LG Display Adjusts Q4 Business Outlook Downward
December 11th, 2008Yesterday, Korea’s LG Display saw fit to update - that is, downgrade - its outlook for the fourth quarter of 2008.

Ken Werner
Senior Analyst and Editor
"Due to the global economic recession, demand for LCD panels has sharply declined and the price of LCD panels has dropped more than expected during the fourth quarter. Given the market situation, LG Display expects the fourth quarter earnings results are not likely to meet the initial guidance. Therefore, the company decided to update the outlook based on currently available information and current market conditions as part of its transparent disclosure practices," the company stated in a press release issued on December 10.
In the release, LG Display presents some interesting, but disheartening forecasts. As you read these forecasts, please recall that in recent months the Korean TFT-LCD makers - LG Display and Samsung - have been running at higher plant utilization rates than their major Taiwanese competitors, thanks in part to being closely coupled to corporate siblings that make consumer electronic and IT products that incorporate their display panels.
Area Shipments. LG Display’s area shipments are expected to increase by a low single digit percentage in Q4 compared to Q3′08, a decline from the initial guidance of a low to mid-teens percentage increase quarter-on-quarter.
Average Selling Price per Square Meter. The ASP per square meter is expected to decline by a percentage in the low 20s quarter-on-quarter, compared to the previous guidance in the high single digits.

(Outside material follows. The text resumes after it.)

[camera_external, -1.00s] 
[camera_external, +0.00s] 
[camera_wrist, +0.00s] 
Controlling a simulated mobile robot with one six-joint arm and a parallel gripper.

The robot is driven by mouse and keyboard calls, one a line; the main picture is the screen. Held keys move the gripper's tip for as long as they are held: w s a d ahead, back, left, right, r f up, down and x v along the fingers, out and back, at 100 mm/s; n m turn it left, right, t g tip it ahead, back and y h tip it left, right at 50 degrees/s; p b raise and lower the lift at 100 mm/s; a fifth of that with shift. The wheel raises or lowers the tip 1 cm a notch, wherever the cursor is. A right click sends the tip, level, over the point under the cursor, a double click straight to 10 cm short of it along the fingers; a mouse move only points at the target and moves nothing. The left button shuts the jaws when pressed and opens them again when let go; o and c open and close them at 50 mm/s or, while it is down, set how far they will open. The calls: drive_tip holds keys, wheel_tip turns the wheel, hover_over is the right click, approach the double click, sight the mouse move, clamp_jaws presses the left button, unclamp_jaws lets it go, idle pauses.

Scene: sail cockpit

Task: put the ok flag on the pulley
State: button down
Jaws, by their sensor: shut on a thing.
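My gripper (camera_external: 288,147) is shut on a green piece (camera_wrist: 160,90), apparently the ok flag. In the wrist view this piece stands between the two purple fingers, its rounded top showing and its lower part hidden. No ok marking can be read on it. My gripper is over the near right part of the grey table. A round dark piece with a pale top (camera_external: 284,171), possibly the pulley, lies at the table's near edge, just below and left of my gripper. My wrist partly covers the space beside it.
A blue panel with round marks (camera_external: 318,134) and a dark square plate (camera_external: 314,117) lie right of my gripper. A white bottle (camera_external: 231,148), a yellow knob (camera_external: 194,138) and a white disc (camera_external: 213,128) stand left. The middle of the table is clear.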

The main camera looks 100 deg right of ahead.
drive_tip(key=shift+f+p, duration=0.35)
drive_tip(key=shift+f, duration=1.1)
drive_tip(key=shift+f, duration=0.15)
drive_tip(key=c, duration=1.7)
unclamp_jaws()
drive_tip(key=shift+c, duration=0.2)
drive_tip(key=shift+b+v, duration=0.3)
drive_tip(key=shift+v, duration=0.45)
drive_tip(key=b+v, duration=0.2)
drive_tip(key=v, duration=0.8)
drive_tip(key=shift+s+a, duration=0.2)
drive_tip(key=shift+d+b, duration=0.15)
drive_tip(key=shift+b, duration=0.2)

Reduction in Cost of Goods Sold (COGS) per Square Meter. The percentage reduction in Q4 is now expected to be in the low teens, compared to the previous guidance in the high single digits.
LG Display CFO James Jeong said, "Due to the demand slowdown resulting from the global economic recession, we have been adjusting the input volume of glass substrates since the third quarter. We expect our factory utilization rate to be about 80% in the fourth quarter. The company has been adjusting the utilization rate with the principle of responding flexibly to market situations. We will continue with such efforts to maintain healthy inventory levels. We expect to surpass our initial COGS reduction guidance in the fourth quarter, however the EBITDA margin is expected to be around the low to mid teens percentage, which is lower than the low twenties percentage initially guided."

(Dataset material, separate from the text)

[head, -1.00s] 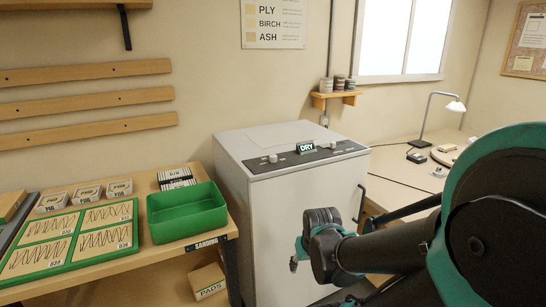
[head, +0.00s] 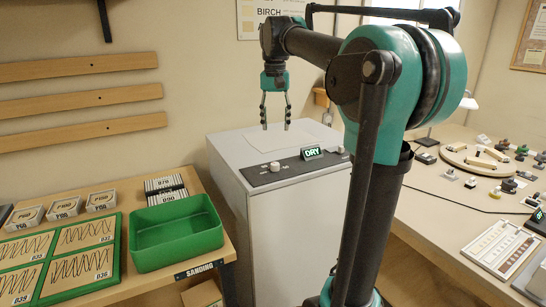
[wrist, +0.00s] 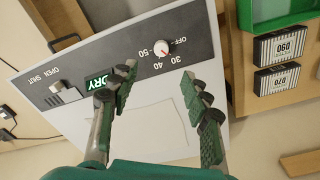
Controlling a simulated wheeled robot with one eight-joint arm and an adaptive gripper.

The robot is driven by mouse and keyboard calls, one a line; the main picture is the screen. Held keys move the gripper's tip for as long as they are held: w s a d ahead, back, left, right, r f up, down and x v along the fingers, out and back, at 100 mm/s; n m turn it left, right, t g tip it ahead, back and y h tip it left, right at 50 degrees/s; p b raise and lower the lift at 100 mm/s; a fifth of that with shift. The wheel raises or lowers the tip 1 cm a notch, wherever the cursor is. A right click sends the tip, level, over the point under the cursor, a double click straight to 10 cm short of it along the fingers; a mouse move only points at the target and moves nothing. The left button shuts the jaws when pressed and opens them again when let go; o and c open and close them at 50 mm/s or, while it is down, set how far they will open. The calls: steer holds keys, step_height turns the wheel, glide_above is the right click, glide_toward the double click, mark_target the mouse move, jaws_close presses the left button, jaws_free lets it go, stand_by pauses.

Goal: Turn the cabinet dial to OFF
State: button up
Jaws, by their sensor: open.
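The white cabinet (head: 275,235) stands in the middle of the head view with a dark control panel along its top front edge. The pale round dial (head: 275,167) is on the panel's left part. In the wrist view the dial (wrist: 162,48) has a small red mark, and OFF, 50, 40 and 30 are printed around it. The mark seems to face the 30 and 40 side; its exact setting is hard to tell. My gripper (head: 275,126) is open and empty, pointing down above the cabinet top. Its fingers (wrist: 157,77) are apart from the dial.
A lit DRY sign (head: 312,152) stands on the panel beside the dial. An OPEN/SHUT switch (wrist: 60,88) is at the panel's other end. A green bin (head: 176,235) is on the left bench. A round wooden board (head: 474,158) lies on the right bench.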

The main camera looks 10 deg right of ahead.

The reduced demand cited by Jeong was dramatically demonstrated during the week of Black Friday, when electronics sales at brick-and-mortar stores dropped year-over-year for the first time, according to figures released early this week by NPD. Sales were $2.03B, 8.4% less than in 2007 and even less than in 2006. Black Friday Week sales were better than in 2005, but that did not seem to generate much celebration in the industry.
NPD attributed the economic decline, to a lower level of discounting than in most previous years, to a greater emphasis on online sales, and to the troubles with Circuit City and Tweeter. NPD VP Stephen Bakers said, "As consumers’ shopping options grow, Black Friday may become less of a barometer for the holiday shopping season and more of a showcase of retailers’ holiday intentions."